─── Data excerpt ───

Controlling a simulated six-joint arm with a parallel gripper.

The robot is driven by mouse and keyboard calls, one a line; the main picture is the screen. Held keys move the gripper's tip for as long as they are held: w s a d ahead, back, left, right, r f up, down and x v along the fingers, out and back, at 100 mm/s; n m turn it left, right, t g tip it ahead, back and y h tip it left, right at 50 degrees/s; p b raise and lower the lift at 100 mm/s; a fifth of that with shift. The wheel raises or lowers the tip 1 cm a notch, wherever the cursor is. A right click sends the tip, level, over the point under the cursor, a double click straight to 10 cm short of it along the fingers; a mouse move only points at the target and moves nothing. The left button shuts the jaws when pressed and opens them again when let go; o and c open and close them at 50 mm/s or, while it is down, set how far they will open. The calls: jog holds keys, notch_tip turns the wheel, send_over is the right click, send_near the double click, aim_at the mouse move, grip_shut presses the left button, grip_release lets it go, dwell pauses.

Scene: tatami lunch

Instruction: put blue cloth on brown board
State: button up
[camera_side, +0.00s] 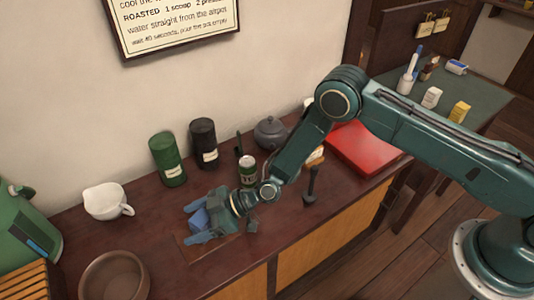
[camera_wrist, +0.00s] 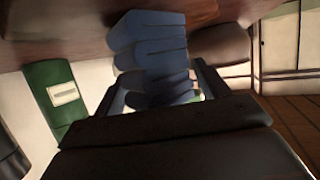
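The blue cloth (camera_side: 199,220) is a folded bundle between the fingers of my gripper (camera_side: 197,222), low over the front left of the counter. In the wrist view the cloth (camera_wrist: 150,62) shows as several stacked folds, with a finger of my gripper (camera_wrist: 160,92) close against each side. The fingers look shut on it. The brown board (camera_side: 193,254) seems to be the thin flat piece on the counter below my gripper, which hides much of it. I cannot tell whether the cloth touches the board.
A white pouring cup (camera_side: 106,202) stands left, and a brown bowl (camera_side: 114,276) at front left. Green (camera_side: 168,160) and black (camera_side: 204,144) canisters stand behind my gripper. A labelled can (camera_side: 247,170), a teapot (camera_side: 270,133) and a red tray (camera_side: 366,150) are to the right.

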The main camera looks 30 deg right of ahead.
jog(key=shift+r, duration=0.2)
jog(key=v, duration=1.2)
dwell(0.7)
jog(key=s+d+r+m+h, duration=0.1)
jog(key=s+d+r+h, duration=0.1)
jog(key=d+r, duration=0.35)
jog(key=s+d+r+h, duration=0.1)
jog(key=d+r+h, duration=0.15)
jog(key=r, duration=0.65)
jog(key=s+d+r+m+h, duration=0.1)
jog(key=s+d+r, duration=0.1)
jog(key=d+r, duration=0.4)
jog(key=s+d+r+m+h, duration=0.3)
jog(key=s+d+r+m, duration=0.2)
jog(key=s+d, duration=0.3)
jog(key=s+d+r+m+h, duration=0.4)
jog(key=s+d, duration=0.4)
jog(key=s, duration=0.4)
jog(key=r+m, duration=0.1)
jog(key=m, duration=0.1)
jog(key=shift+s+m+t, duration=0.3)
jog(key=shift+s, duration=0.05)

───

Problem statement>
Report how many lines above hold the string "button", giving nothing but the number.

Answer to the exercise>
2